BEGIN

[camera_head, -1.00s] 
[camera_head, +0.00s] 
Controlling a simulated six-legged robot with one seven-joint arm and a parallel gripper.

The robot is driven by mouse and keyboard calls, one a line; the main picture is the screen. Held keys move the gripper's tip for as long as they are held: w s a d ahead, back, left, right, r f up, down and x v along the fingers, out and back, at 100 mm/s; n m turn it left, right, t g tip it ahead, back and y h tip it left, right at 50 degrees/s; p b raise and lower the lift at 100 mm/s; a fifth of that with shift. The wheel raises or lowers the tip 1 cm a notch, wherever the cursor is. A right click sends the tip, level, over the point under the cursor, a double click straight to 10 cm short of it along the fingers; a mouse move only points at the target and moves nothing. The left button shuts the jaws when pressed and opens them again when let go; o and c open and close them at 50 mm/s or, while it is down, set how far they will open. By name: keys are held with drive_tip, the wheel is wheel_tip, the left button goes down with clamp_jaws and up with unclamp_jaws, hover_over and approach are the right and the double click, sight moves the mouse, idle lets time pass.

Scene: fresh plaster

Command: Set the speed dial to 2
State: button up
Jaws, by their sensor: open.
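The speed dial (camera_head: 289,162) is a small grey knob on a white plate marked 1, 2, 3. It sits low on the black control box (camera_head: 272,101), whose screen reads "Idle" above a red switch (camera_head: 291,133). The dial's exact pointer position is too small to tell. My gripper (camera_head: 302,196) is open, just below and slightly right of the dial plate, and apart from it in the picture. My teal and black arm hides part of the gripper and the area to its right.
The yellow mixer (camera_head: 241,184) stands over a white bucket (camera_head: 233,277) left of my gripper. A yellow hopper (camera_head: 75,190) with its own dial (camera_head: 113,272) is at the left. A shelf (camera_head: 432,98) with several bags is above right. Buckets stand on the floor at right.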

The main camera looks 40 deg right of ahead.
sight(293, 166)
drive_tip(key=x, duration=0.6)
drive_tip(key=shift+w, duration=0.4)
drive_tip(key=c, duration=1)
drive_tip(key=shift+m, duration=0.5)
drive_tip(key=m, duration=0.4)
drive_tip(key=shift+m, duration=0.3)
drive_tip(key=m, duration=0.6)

END

=== Problem ===
Give back the whole listing, word for word.

=== Written response ===
[camera_head, -1.00s] 
[camera_head, +0.00s] 
Controlling a simulated six-legged robot with one seven-joint arm and a parallel gripper.

The robot is driven by mouse and keyboard calls, one a line; the main picture is the screen. Held keys move the gripper's tip for as long as they are held: w s a d ahead, back, left, right, r f up, down and x v along the fingers, out and back, at 100 mm/s; n m turn it left, right, t g tip it ahead, back and y h tip it left, right at 50 degrees/s; p b raise and lower the lift at 100 mm/s; a fifth of that with shift. The wheel raises or lowers the tip 1 cm a notch, wherever the cursor is. A right click sends the tip, level, over the point under the cursor, a double click straight to 10 cm short of it along the fingers; a mouse move only points at the target and moves nothing. The left button shuts the jaws when pressed and opens them again when let go; o and c open and close them at 50 mm/s or, while it is down, set how far they will open. By name: keys are held with drive_tip, the wheel is wheel_tip, the left button goes down with clamp_jaws and up with unclamp_jaws, hover_over and approach are the right and the double click, sight moves the mouse, idle lets time pass.

Scene: fresh plaster

Command: Set the speed dial to 2
State: button up
Jaws, by their sensor: open.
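The speed dial (camera_head: 289,162) is a small grey knob on a white plate marked 1, 2, 3. It sits low on the black control box (camera_head: 272,101), whose screen reads "Idle" above a red switch (camera_head: 291,133). The dial's exact pointer position is too small to tell. My gripper (camera_head: 302,196) is open, just below and slightly right of the dial plate, and apart from it in the picture. My teal and black arm hides part of the gripper and the area to its right.
The yellow mixer (camera_head: 241,184) stands over a white bucket (camera_head: 233,277) left of my gripper. A yellow hopper (camera_head: 75,190) with its own dial (camera_head: 113,272) is at the left. A shelf (camera_head: 432,98) with several bags is above right. Buckets stand on the floor at right.

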The main camera looks 40 deg right of ahead.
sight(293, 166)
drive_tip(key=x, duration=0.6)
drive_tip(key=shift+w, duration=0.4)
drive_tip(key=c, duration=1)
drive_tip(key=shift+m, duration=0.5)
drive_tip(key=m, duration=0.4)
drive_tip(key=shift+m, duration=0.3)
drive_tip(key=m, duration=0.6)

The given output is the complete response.